* **WORK INSTRUCTIONS**:
Each line that follows should be printed again exactly as it stands.

Records of robot episodes
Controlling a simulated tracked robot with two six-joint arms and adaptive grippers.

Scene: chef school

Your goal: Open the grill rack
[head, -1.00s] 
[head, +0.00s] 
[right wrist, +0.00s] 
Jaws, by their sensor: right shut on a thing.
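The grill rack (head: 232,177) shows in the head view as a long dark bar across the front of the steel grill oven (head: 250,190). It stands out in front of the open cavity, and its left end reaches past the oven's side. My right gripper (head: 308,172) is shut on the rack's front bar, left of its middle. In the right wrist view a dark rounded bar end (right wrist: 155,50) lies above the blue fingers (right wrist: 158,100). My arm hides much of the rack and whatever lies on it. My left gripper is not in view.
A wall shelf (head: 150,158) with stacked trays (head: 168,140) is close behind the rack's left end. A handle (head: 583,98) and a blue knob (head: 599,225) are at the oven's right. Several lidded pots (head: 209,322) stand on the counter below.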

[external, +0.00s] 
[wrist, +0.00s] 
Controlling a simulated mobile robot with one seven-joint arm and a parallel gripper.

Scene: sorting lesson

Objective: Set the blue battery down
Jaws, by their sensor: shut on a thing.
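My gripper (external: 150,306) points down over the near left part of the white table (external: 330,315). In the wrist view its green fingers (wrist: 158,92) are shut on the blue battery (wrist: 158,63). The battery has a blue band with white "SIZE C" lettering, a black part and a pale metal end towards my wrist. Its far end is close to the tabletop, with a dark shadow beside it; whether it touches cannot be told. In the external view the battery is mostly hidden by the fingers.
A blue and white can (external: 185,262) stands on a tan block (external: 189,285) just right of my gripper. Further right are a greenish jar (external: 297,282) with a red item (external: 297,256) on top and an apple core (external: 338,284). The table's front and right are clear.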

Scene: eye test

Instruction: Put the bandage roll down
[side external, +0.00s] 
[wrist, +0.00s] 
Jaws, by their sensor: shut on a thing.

* **RESULT FOR THIS TASK**:
Controlling a simulated tracked robot with two six-joint arms and adaptive grippers.

Scene: chef school

Your goal: Open the grill rack
[head, -1.00s] 
[head, +0.00s] 
[right wrist, +0.00s] 
Jaws, by their sensor: right shut on a thing.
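The grill rack (head: 232,177) shows in the head view as a long dark bar across the front of the steel grill oven (head: 250,190). It stands out in front of the open cavity, and its left end reaches past the oven's side. My right gripper (head: 308,172) is shut on the rack's front bar, left of its middle. In the right wrist view a dark rounded bar end (right wrist: 155,50) lies above the blue fingers (right wrist: 158,100). My arm hides much of the rack and whatever lies on it. My left gripper is not in view.
A wall shelf (head: 150,158) with stacked trays (head: 168,140) is close behind the rack's left end. A handle (head: 583,98) and a blue knob (head: 599,225) are at the oven's right. Several lidded pots (head: 209,322) stand on the counter below.

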[external, +0.00s] 
[wrist, +0.00s] 
Controlling a simulated mobile robot with one seven-joint arm and a parallel gripper.

Scene: sorting lesson

Objective: Set the blue battery down
Jaws, by their sensor: shut on a thing.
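My gripper (external: 150,306) points down over the near left part of the white table (external: 330,315). In the wrist view its green fingers (wrist: 158,92) are shut on the blue battery (wrist: 158,63). The battery has a blue band with white "SIZE C" lettering, a black part and a pale metal end towards my wrist. Its far end is close to the tabletop, with a dark shadow beside it; whether it touches cannot be told. In the external view the battery is mostly hidden by the fingers.
A blue and white can (external: 185,262) stands on a tan block (external: 189,285) just right of my gripper. Further right are a greenish jar (external: 297,282) with a red item (external: 297,256) on top and an apple core (external: 338,284). The table's front and right are clear.

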Scene: eye test

Instruction: Put the bandage roll down
[side external, +0.00s] 
[wrist, +0.00s] 
Jaws, by their sensor: shut on a thing.

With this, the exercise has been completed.